**Required task**
Using the data below, output the first line and every line after it up to and including the line containing "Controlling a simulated", exactly as written and with nothing added.

··········

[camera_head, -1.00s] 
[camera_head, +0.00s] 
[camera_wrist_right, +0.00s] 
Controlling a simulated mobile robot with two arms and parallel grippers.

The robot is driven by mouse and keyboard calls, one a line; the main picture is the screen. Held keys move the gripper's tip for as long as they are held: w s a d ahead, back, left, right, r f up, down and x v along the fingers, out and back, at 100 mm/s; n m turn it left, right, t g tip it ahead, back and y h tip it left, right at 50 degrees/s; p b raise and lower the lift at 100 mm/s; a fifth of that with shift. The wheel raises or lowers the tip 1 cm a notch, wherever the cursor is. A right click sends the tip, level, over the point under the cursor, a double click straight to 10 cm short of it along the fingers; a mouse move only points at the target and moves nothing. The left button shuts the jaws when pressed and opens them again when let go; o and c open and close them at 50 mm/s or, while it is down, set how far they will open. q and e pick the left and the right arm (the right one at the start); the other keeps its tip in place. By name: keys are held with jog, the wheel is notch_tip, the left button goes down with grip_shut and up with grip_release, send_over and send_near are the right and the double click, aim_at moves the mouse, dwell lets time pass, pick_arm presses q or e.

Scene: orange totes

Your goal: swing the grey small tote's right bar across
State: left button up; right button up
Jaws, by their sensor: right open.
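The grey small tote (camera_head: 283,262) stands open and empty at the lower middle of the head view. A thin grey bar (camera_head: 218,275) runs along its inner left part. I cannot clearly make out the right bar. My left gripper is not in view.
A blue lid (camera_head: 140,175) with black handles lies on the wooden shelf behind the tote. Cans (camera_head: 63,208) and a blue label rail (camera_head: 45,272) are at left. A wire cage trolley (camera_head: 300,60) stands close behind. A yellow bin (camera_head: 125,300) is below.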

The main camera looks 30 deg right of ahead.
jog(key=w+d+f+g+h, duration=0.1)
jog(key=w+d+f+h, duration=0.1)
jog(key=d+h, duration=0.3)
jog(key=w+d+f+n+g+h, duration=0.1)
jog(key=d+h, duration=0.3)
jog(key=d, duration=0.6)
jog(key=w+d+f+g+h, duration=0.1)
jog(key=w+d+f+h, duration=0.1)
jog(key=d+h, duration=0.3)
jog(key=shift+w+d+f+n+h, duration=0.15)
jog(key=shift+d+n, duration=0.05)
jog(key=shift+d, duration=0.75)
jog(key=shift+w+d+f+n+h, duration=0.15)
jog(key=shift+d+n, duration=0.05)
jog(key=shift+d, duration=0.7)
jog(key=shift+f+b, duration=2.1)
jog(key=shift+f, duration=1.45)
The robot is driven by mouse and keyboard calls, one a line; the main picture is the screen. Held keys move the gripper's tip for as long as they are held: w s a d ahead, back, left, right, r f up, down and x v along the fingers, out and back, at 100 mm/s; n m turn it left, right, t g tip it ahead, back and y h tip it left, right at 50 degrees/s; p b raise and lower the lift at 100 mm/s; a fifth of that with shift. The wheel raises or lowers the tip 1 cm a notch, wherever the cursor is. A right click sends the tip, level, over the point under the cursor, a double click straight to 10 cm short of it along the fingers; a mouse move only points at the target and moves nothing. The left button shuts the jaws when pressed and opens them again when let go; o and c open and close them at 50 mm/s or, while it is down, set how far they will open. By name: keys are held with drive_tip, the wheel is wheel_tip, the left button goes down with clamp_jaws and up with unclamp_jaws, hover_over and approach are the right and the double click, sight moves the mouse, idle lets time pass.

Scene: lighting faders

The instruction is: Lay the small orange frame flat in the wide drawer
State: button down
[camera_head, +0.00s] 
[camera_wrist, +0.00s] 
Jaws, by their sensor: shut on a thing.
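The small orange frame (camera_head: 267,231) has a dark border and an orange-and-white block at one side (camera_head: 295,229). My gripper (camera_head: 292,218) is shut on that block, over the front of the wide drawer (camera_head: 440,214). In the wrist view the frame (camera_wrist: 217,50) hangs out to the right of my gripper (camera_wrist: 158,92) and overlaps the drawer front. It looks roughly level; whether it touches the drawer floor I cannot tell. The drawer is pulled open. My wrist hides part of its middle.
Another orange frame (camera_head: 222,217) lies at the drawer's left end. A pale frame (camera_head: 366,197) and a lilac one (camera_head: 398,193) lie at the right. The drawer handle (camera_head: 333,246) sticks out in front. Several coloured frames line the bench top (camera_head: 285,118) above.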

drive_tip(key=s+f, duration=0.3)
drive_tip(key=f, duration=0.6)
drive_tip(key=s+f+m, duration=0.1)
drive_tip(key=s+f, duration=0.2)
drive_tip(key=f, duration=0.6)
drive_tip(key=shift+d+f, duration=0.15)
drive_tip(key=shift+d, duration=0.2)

··········

**Answer to the exercise**
[camera_head, -1.00s] 
[camera_head, +0.00s] 
[camera_wrist_right, +0.00s] 
Controlling a simulated mobile robot with two arms and parallel grippers.

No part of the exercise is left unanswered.